The changes in section are determined by use (corridor, classroom access and bathrooms, classroom, porch-outside covered corridor, garden, exterior covered playground) but also by the movement of the sun and the longitudinal slope of the plot. The compression-decompression game works for both longitudinal and transversal space sequences: corridor – classroom and access to the bathrooms – class¬room – porch – garden – outside covered playground as well as classroom – bedroom – classroom.
The orientation creates a tension that is expressed through the system of apertures. The spaces opening towards the North and the courtyard get large window panels, while towards the south and the public, light is admitted only through glazed “cracks”. The fissures corresponding to the corridor and the exterior covered playground are brightly colours, while for the classrooms only clear glass is used. The classrooms are differentiated according to age groups (two classrooms for children up to1 year with bedroom, two classrooms for children from 1 to 2 years with bedroom and three classrooms for children from 2 to 3 years without bedroom). All the classrooms on the same level can be connected for larger group activities. Even if the mobile partitions are closed, visual continuity is still present through the glazed upper parts of the dividing walls.

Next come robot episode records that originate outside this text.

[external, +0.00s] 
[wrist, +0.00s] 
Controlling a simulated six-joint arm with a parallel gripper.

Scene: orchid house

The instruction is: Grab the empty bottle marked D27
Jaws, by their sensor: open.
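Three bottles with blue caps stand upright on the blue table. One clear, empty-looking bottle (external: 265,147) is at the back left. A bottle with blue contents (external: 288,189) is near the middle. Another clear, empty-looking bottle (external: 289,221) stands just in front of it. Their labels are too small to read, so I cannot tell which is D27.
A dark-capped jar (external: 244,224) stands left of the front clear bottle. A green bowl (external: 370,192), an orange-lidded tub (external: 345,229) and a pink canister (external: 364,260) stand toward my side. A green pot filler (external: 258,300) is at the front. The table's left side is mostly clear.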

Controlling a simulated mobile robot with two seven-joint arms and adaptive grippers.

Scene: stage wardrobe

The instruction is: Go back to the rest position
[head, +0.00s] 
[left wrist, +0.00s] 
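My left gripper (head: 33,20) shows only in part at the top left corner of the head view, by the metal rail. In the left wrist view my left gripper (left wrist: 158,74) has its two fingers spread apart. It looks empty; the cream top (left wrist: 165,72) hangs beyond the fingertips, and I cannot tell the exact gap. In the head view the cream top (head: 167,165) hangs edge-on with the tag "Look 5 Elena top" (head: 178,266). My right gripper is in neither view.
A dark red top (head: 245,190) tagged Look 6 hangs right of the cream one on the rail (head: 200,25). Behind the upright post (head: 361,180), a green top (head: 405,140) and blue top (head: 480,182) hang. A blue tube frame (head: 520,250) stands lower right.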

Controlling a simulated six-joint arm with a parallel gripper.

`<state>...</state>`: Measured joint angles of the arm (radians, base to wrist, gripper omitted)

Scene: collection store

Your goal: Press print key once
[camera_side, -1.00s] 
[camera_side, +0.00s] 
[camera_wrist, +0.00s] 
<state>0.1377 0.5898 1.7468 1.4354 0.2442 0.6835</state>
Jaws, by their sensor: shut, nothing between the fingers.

The whole structure evolves around the exterior covered playground, that becomes the heart of the educational centre, linking the classrooms and the interior circulation with the garden. To the East lie the kitchen and dining areas, the administration and a gym.
On the exterior, the use of white massive volumes makes for an adequate integration in El Chaparral, a district of Albolote that emerged in the 1950s as a colonization village.